McDavid’s assist extended his scoring streak to 11 games.

The Oilers exploited another odd-man break to raise their lead to 2-0 early in the second.

They had a 3-on-1 against Kris Letang, and Corey Perry steered in a feed from Ryan McLeod at 2:57.

Less than three minutes later, Edmonton was up, 3-0, on Hyman’s second of the game.

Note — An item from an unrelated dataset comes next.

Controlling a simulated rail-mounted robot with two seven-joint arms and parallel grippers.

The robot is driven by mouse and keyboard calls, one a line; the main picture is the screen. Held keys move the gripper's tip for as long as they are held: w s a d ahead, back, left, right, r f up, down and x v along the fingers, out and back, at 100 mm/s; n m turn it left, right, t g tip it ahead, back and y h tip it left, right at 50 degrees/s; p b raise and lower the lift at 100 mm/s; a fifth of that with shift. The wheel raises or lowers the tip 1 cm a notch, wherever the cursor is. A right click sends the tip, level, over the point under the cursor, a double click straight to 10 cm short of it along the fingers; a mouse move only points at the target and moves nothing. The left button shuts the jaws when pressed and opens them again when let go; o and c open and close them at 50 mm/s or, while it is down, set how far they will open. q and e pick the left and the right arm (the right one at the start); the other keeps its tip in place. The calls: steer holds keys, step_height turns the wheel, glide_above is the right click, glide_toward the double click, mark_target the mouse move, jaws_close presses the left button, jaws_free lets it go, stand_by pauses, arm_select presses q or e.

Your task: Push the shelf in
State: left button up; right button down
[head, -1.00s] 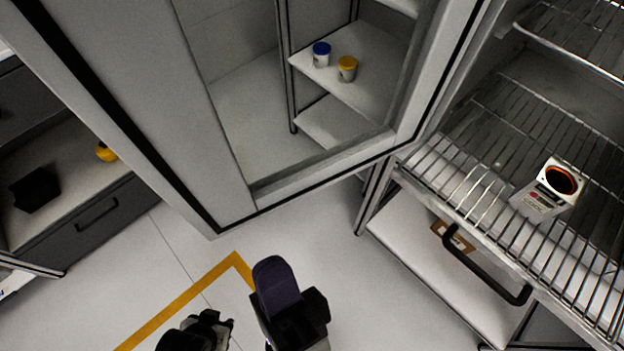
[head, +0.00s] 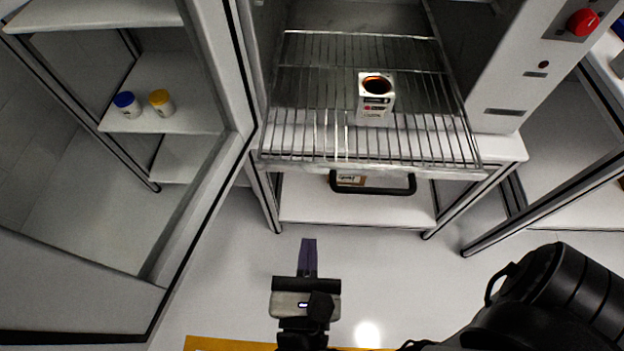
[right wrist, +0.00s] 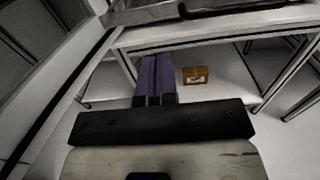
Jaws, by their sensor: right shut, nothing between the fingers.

He beat Nedeljkovic from the inner edge of the left circle after getting inside Ryan Graves and taking a feed from Draisaitl.

The Penguins were caught with too many men on the ice — probably not a bad tactic, since it sometimes looked as if Edmonton had three or four more guys out there than they did — at 11:22, but managed to kill the penalty.

Jansen Harkins, still looking for his first goal of the season, had an opportunity to spoil Pickard’s shutout bid when he was awarded a penalty shot at 17:05, after Edmonton’s Brett Kulak hooked him on a breakaway, but Harkins’ shot went wide of the left post.

While a goal there wouldn’t necessarily have had a major impact on the outcome, the two Edmonton scored shortly thereafter erased any lingering doubt about it.

McLeod put the Oilers in front by four when he banked a shot off Nedeljkovic’s head and into the net from along the goal line to the left of the net at 18:47, and with 49.9 seconds to go in the period, former Penguins defenseman Cody Ceci threw a shot past Nedeljkovic from the right dot.

The Penguins were able to prevent Edmonton from further running up the score during a 5-on-3 power play that lasted 73 seconds early in the third period, limiting the Oilers to two shots.

That was a short-lived setback, though, as McDavid tossed in a Draisaitl rebound from inside the right circle at 6:03 to put Edmonton ahead, 6-0.

The only positive all night for the Penguins came at 12:23, when Evgeni Malkin punched in a shot from the right side of the crease to break a 13-game goal-less streak. Reilly Smith and Rickard Rakell got the assists.

The Pittsburgh Penguins are scheduled to travel home from Edmonton Monday. They will face Columbus Tuesday at 7:08 p.m. at PPG Paints Arena.